You have to plan for the power failure before it happens because it will surprise you, delaying your response, and the pig will come out of the sky faster than in training, in my experience. Choose a route that keeps a survivable landing within reach, upwind, or be high enough to turn to one that's flat, level, hard and long enough to hit and walk away. Know where it is.

As to picking that landing point:

Parking lots with light standards are tricky, you need to have an idea how far apart the lights are and know if you can put it down in that space. Newer ones will usually have underground power between poles, but may have islands or curbs between lanes. Any street requires the same evaluation, but almost all will have wires alongside and crossing the road, and cul de sacs have all that as well as mail boxes, signs and utility boxes- and people. You don't want to hit people on the ground.
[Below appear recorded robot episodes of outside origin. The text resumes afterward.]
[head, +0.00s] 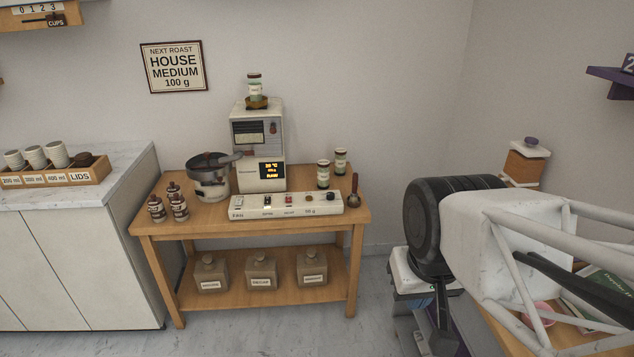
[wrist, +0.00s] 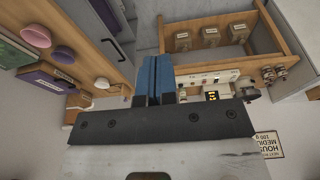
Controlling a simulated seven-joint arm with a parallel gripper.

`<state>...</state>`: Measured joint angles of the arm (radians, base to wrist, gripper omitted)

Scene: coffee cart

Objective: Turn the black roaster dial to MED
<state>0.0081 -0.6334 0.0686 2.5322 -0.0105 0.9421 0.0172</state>
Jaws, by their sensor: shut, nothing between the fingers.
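The roaster (head: 257,150) is a pale machine with a lit amber display, standing on a wooden table. In front of it lies a white control panel (head: 285,207) with small switches and knobs. A small black knob (head: 330,196) near the panel's right end looks like the dial; its marks and pointer are too small to read. In the wrist view, which is upside down, the panel (wrist: 205,78) shows partly beyond the fingers. My gripper (wrist: 153,65) has blue fingers pressed together and empty, well apart from the panel.
A pot (head: 209,180) stands left of the roaster. Jars (head: 323,174) and a wooden-handled tool (head: 354,190) stand near the panel's right end. Canisters (head: 261,268) sit on the lower shelf. A sign (head: 173,67) reads "HOUSE MEDIUM 100 g". Floor shows right of the table.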

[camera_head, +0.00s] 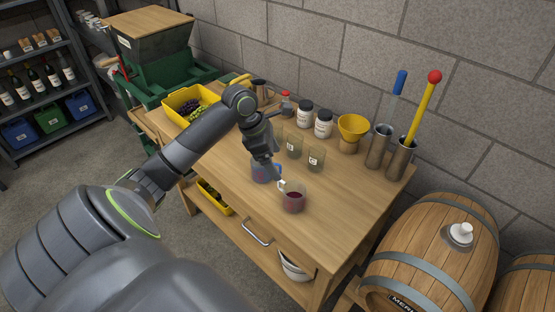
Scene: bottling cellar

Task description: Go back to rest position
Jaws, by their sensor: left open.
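My left arm comes in from the left and reaches over the wooden workbench (325,230). My left gripper (276,177) points down at the front part of the bench. It is open, close to two cups, and I cannot tell whether it touches either. A clear cup with dark red liquid (294,203) and a pale handle stands upright just right of the fingertips. A cup with a blue handle (261,174) stands just left of them, partly hidden by the gripper. My right gripper is not in view.
A yellow crate of grapes (190,106) sits at the back left. Barrels (432,250) stand right. The bench's front right is clear.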

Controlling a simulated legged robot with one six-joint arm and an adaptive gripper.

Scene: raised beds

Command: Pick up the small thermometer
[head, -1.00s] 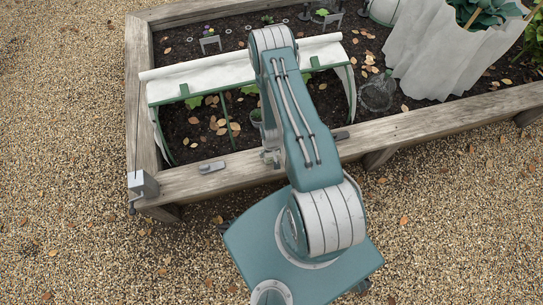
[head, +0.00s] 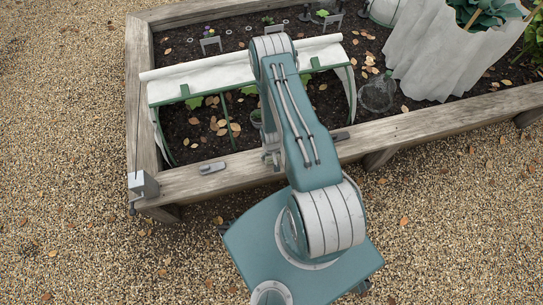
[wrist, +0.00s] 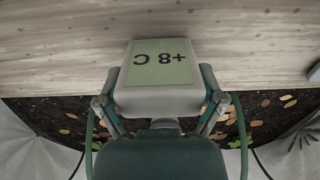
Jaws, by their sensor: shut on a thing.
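The small thermometer (wrist: 161,82) is a pale grey block with a greenish display reading +8 C, upside down in the wrist view. My gripper (wrist: 162,103) has one finger against each side of it and is shut on it. The wooden bed rim lies behind it in that view; I cannot tell whether the thermometer touches the wood. In the head view my gripper (head: 270,158) shows only partly, beside my arm over the front rim, and the thermometer is not clearly visible there.
The front wooden rim (head: 420,126) carries a small grey piece (head: 212,168), a dark piece (head: 340,136) and a metal box (head: 143,184) at the corner. A white-covered hoop tunnel (head: 215,78) stands behind my gripper. A clear cloche (head: 377,93) stands right of it.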

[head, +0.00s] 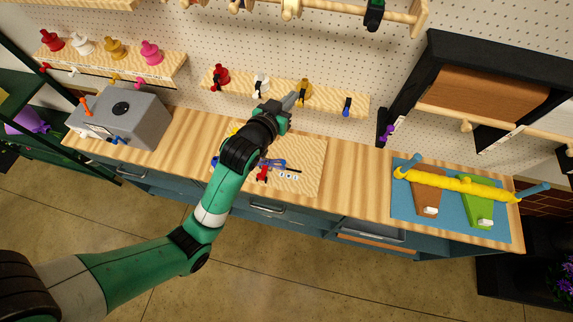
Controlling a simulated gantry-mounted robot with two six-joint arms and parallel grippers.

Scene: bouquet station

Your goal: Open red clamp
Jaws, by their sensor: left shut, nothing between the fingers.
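My left gripper (290,101) is shut and empty, in front of the low wooden shelf at the back of the bench. A red piece with a dark part (219,77) stands on that shelf, to the left of the gripper and apart from it. A small red piece (262,173) lies on the light wooden board (308,160), beside a blue piece (274,162) and partly below my forearm. I cannot tell which red piece is the clamp, or whether it is open. My right gripper is not in view.
White (261,84) and yellow (304,92) pieces stand on the shelf near the gripper. A grey box (145,120) stands at the left. A blue mat (405,203) with a yellow roller is at the right. The bench between board and mat is clear.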

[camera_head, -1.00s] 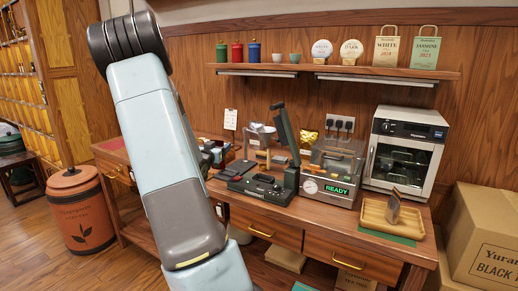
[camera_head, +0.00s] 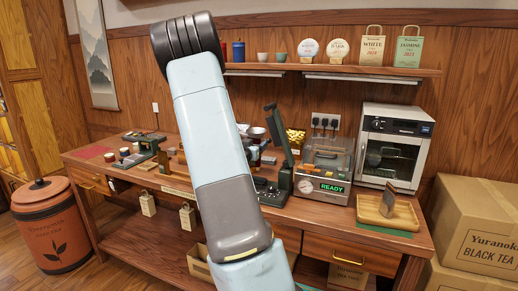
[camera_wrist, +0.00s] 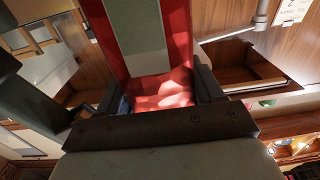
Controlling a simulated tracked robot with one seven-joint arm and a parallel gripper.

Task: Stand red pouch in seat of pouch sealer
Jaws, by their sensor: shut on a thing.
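The red pouch (camera_wrist: 178,20) is between the fingers of my gripper (camera_wrist: 160,98) in the wrist view. It has a grey-green label (camera_wrist: 143,35), and its top runs out of the picture. My gripper is shut on it. In the head view my arm hides the pouch and most of the gripper. A black machine with a raised arm (camera_head: 282,135) stands on the bench just right of my arm and looks like the pouch sealer. Its black base (camera_head: 270,190) is partly hidden by my arm, and I cannot make out its seat.
Right of the black machine stands a clear-lidded machine (camera_head: 325,170) with a READY display. A white oven (camera_head: 393,145) and a wooden tray (camera_head: 402,214) with an upright brown item follow. A shelf (camera_head: 350,70) runs above. Cardboard boxes (camera_head: 480,225) stand at the right.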

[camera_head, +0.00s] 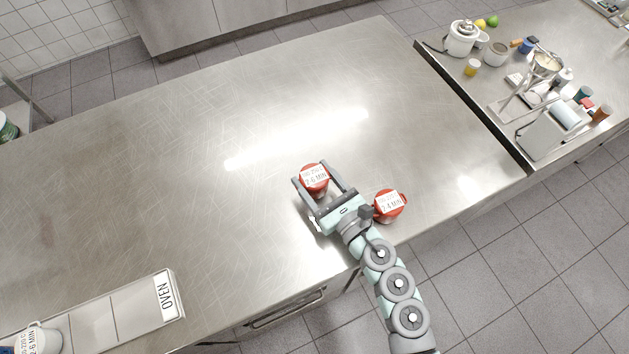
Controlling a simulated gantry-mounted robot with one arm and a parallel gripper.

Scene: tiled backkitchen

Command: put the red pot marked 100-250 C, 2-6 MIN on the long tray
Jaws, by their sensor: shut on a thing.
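The red pot with the white lid label (314,177), whose lower line seems to read 2-6 MIN, is between the two fingers of my gripper (312,173). My gripper is shut on it. I cannot tell whether the pot touches the table or is slightly lifted. The long tray (128,308) lies at the lower left, with a plate marked OVEN at its right end. Its left part runs out of the picture.
A second red pot (389,205), its label seeming to read 2-4 MIN, stands close right of my gripper. A labelled pot (40,340) sits at the tray's left end. The steel table (180,160) is clear between. A cluttered counter (455,88) is at the right.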

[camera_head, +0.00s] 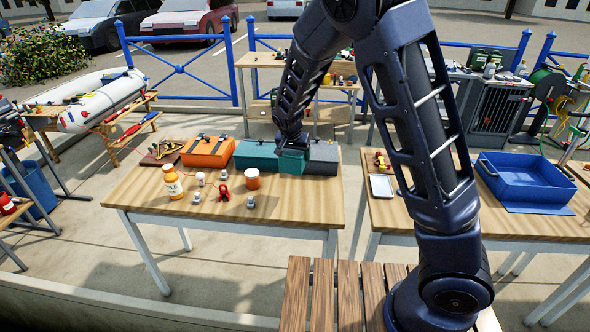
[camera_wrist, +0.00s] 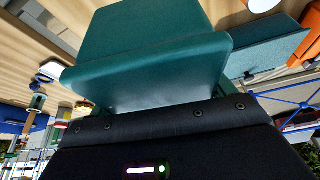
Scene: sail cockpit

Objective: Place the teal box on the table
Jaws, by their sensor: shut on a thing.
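A teal box (camera_head: 292,163) is at the back right of the wooden table (camera_head: 150,192). My gripper (camera_head: 291,147) reaches down from above and is shut on this box. In the wrist view the held teal box (camera_wrist: 150,55) fills the upper middle, right against my gripper's dark body. The fingertips are hidden there. I cannot tell whether the box's underside touches the tabletop. A second, wider teal case (camera_head: 255,154) stands just left of it; a teal case (camera_wrist: 270,62) also shows at the right of the wrist view.
An orange toolbox (camera_head: 209,151) stands further left, and a dark grey box (camera_head: 323,158) is close on the right. The table's front right is clear. Another table holds a blue tray (camera_head: 525,180).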

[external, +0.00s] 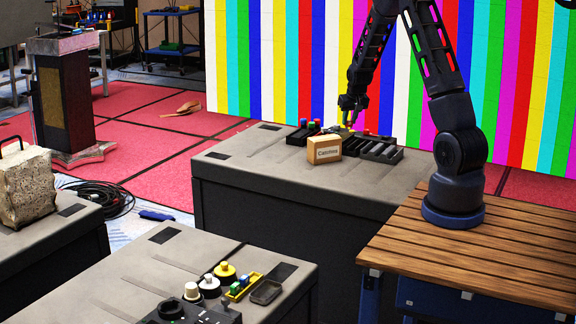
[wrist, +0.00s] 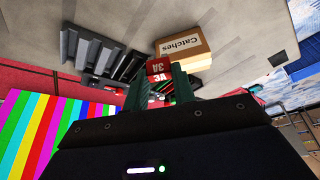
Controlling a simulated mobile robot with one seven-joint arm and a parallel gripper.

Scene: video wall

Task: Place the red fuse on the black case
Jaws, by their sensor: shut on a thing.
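My gripper (external: 349,114) hangs above the far case, behind a cardboard box. In the wrist view its two dark fingers (wrist: 158,80) are shut on the red fuse (wrist: 159,66), marked 3A. The fuse is too small to make out surely in the external view. The far case (external: 270,170) is large, with a grey top and dark sides. A black compartment tray (external: 378,151) lies on it at the right, and shows at upper left in the wrist view (wrist: 97,55). I cannot tell which of these is the black case.
The cardboard box (external: 324,149), labelled Catches, stands close to my gripper. A small black tray with coloured pieces (external: 301,134) is left of it. The far case's left top is clear. A striped video wall (external: 270,60) stands behind.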

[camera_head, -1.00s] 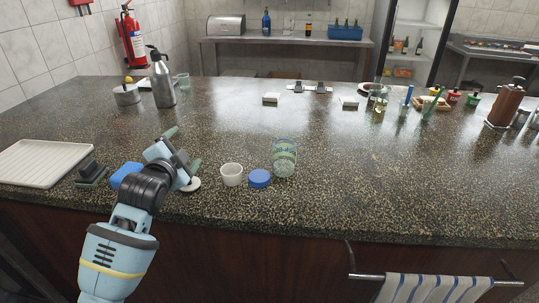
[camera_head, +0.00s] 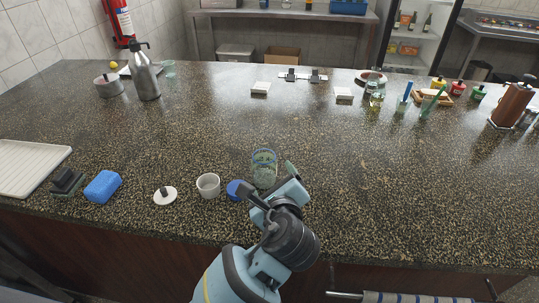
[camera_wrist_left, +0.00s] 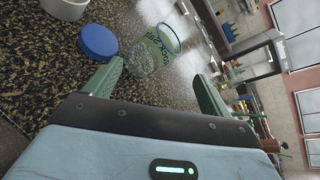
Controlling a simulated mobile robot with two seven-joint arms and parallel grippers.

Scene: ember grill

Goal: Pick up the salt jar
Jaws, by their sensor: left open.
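In the left wrist view the jar (camera_wrist_left: 156,48) appears tilted, ahead of and between my fingers. My left gripper (camera_head: 268,181) is open, at the near side of the jar; its fingers (camera_wrist_left: 156,88) do not hold it. I cannot tell whether a finger touches the glass. A blue lid (camera_head: 236,190) lies just left of the jar, beside the left finger. My right gripper is not in view.
A white cup (camera_head: 208,186), a white round lid (camera_head: 165,195), a blue sponge (camera_head: 103,187) and a pale tray (camera_head: 30,168) stand left of the jar. A metal flask (camera_head: 144,78) stands farther back.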

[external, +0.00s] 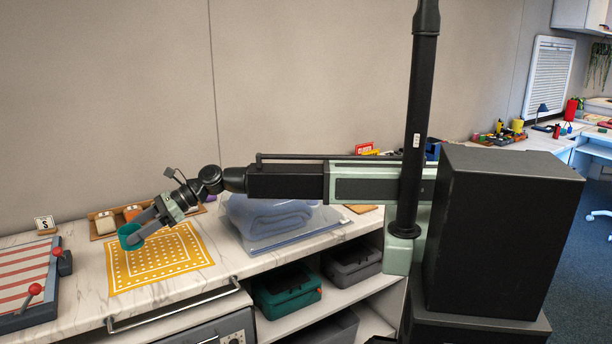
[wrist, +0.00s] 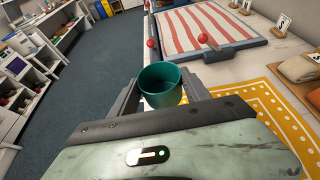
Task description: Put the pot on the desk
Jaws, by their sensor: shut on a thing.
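The pot is a small teal cup (external: 131,236). My gripper (external: 137,234) is shut on it, over the yellow dotted mat (external: 120,275) on the marble counter. In the wrist view the pot (wrist: 161,84) stands open end up between my two fingers. I cannot tell whether its base touches the mat. The desk (external: 597,146) is at the far right of the external view, beyond my body.
A red-striped board (external: 22,285) with red-knobbed levers lies left of the mat. A wooden tray (external: 105,226) stands behind it. A folded blue towel in a clear bag (external: 268,215) lies to the right. Blue-grey floor (wrist: 110,50) is open beside the counter.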

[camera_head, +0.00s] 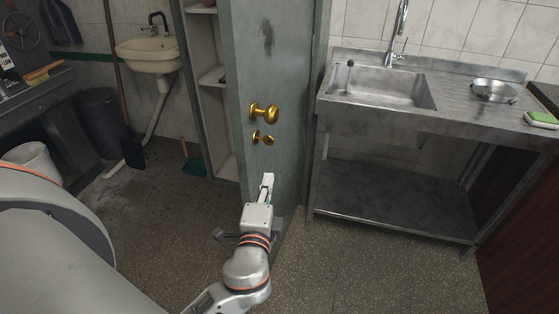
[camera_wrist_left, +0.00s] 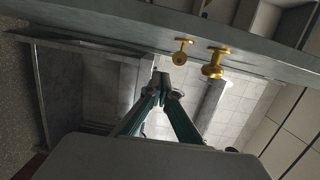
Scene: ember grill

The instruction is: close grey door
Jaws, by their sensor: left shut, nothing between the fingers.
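The grey door (camera_head: 285,75) stands open in the middle of the head view, between the shelves and the sink unit. Its round gold knob (camera_head: 262,113) and a smaller gold turn piece (camera_head: 262,138) face me. In the left wrist view the door (camera_wrist_left: 120,18) crosses the top at a slant, with the gold knob (camera_wrist_left: 215,62) below its edge. My left gripper (camera_head: 267,182) is shut and empty, low in front of the door below the knobs. Its fingertips (camera_wrist_left: 168,80) meet in the left wrist view. I cannot tell whether they touch the door. My right gripper is not in view.
A metal sink unit (camera_head: 345,104) with a low shelf stands right of the door. Open shelves (camera_head: 208,75), a wall basin (camera_head: 148,52), a dark bin (camera_head: 98,108) and a green dustpan (camera_head: 194,165) are on the left. The speckled floor (camera_head: 165,235) in front is mostly clear.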

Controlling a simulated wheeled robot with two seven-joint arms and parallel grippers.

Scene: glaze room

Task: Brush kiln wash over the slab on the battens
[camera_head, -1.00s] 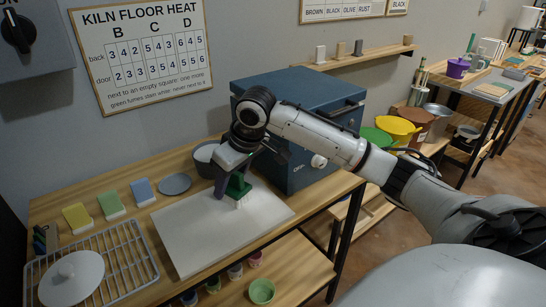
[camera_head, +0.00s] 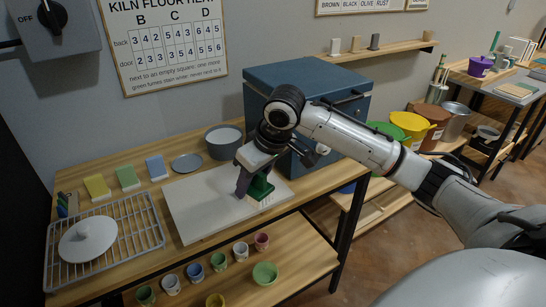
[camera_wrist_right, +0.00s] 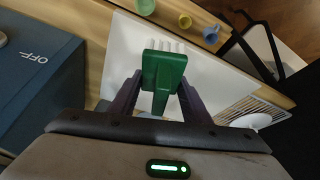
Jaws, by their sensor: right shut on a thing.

An average lane in an average street is eleven feet, parking spaces about ten (or narrower). Use that as you're trucking along looking at that nice straight 2 lane with trees overhanging and know that it ain't doing it in most helos, unless you're Pete Gillies and walk on water every day.

Whatever your plan is, don't plan with an extended glide. That airport runway just out of range might as well be on the moon, better to do a survivable ditching and break the helicopter.

 

And don't fly junk. If it's broken, get it fixed before you leave. If you even think it might be broken in flight, land ASAP and get it fixed.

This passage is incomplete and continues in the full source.